On October 15, 2010, Ropes & Gray joined with Boston College Law Review to host a symposium in honor of the 100-year anniversary of the National Collegiate Athletic Association (NCAA). During that time period, the NCAA has fostered tremendous growth in college sports, making it difficult to imagine the landscape of college athletics without its predominant governing body. With over 400,000 student-athletes in twenty-three sports nation wide, the NCAA is as well-known – and perhaps controversial – as many of the sports under its governance.
As college sports have grown in both scope and popularity, so too have they become, in many cases, increasingly lucrative. One of the consequences of this growth, however, is the emergence of a conflict that pits certain core values such as amateurism, academic standards and equal access against practical realities like television contracts, merchandising rights and competitive pressures. Athletes, schools and the NCAA have frequently looked to the legal system to resolve various conflicts. The symposium sought to examine several of the most relevant legal issues raised by the NCAA's growth.

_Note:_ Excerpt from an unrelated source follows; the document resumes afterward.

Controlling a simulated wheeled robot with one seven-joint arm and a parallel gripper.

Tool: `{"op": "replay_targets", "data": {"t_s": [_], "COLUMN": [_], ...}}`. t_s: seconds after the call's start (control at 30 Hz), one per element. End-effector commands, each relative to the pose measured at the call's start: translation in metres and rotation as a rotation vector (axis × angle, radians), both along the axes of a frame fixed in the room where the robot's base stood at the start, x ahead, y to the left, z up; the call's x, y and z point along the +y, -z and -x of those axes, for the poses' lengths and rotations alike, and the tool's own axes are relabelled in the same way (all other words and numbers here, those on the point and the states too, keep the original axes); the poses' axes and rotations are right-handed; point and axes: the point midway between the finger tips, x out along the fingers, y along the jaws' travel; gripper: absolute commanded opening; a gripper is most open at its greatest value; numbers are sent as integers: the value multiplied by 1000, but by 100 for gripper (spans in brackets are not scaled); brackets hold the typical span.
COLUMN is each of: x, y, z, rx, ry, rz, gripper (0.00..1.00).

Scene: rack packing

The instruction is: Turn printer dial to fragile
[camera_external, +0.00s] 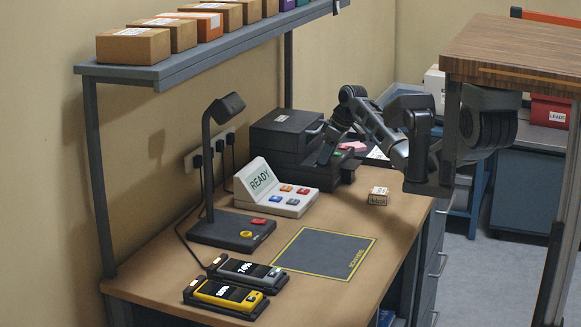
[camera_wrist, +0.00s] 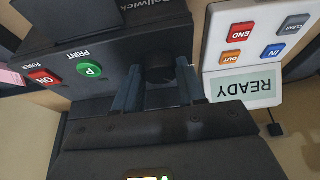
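The black label printer (camera_external: 284,132) stands at the back of the desk. In the wrist view its dark front panel (camera_wrist: 60,52) appears upside down, with a green PRINT button (camera_wrist: 89,69) and a red ON power button (camera_wrist: 43,77). My gripper (camera_wrist: 157,88) is at this panel, its two fingers apart on either side of a dark, rounded part (camera_wrist: 158,72) that looks like the dial. I cannot tell whether the fingers touch it. The dial's markings and pointer are hidden or too dark to read. In the external view my gripper (camera_external: 325,153) reaches the printer's front right.
A white console (camera_external: 262,182) reading READY, with coloured buttons, stands close beside the printer. A small labelled box (camera_external: 378,196) lies on the desk right of it. A stand (camera_external: 232,228), two handheld scanners in docks (camera_external: 225,296) and a grey mat (camera_external: 325,252) are nearer.

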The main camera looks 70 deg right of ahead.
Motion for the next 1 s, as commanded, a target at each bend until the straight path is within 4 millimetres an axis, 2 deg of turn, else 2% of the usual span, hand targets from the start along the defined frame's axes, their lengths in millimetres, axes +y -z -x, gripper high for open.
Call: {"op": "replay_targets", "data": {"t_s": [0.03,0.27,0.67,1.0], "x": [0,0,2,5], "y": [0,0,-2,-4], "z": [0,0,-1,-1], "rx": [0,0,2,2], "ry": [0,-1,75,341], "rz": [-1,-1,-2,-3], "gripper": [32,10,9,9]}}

The NCAA and Gender. Professor Nancy Hogshead-Makar of Florida Coastal School of Law kicked off the symposium by offering a primer on Title IX and its modern day implications in college sports. Title IX is a federal law designed to eliminate discrimination from participation in educational programs based on sex. Although Title IX makes no mention of sports specifically, Professor Hogshead-Makar pointed out that collegiate sports most directly and frequently implicate Title IX because sports are one of the few remaining educational programs that actively allow sex segregation.

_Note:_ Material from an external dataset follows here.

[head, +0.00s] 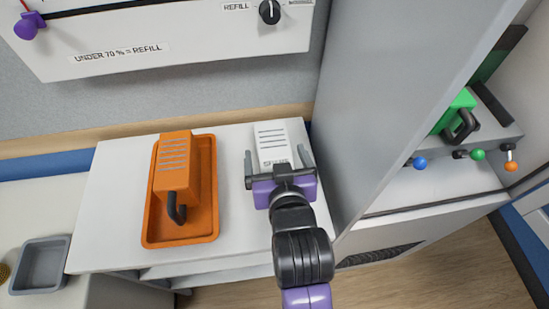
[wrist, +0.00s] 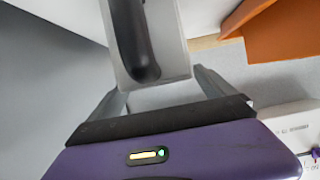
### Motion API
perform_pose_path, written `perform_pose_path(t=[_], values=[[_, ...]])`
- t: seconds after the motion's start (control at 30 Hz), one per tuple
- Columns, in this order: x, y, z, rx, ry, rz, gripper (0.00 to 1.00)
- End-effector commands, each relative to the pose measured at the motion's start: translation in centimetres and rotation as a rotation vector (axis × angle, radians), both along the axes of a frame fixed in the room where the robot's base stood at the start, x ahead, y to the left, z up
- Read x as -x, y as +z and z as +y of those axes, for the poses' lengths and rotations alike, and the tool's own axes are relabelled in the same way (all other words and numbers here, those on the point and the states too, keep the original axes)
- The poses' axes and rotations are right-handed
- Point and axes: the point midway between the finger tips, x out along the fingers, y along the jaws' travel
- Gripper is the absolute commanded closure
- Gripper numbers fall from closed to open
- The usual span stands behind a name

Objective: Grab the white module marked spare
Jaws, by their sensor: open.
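The white module (head: 273,137) stands on the white counter, with dark slots on its top and partly readable lettering near its front edge. In the wrist view the module (wrist: 172,52) shows a pale face with a dark handle (wrist: 131,40). My gripper (head: 276,153) is open, with one finger on each side of the module's near end in the head view. In the wrist view the fingers of my gripper (wrist: 160,83) are spread and the handle lies above and between them. I cannot tell whether either finger touches the module. My gripper's purple body hides the module's near side in the head view.
An orange module (head: 173,162) with a dark hook handle sits in an orange tray (head: 208,228) to the left. A tall grey panel (head: 385,90) stands close on the right. Beyond it is a green module (head: 455,110) on a shelf. A grey bin (head: 40,265) is at lower left.

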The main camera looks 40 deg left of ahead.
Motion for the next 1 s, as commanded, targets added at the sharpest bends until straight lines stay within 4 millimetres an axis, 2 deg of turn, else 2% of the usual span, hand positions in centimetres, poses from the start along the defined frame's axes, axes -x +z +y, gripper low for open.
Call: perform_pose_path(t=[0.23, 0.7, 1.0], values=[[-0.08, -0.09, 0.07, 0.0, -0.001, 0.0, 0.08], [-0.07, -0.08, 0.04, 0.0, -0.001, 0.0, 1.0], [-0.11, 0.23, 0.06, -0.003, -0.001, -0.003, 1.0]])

Using Professor Hogshead-Makar's examination of Title IX as a foundation, Professor Erin Buzuvis of Western New England College School of Law discussed a recent case, Biediger v. Quinnipiac University, in which competitive cheer, a new sport at Quinnipiac University, was ruled outside the scope of "sport" relative to Title IX. Professor Buzuvis explained that with few exceptions Title IX required that an academic institution needed to offer roughly the same percentage of athletic opportunities as compared to the respective gender percentage in the school. In Biediger, the court ruled that under Title IX, competitive cheer was too underdeveloped as a sport to offset male sports at Quinnipiac University, citing among other reasons, its lack of a varsity level competition, the lack of a chief governing organization and the lack of standardization within the sport. Professor Buzuvis opined that rather than hurt the sport of competitive cheer, the ruling helped define "sport" within the structure of Title IX and also provided certain guidelines for schools in the future.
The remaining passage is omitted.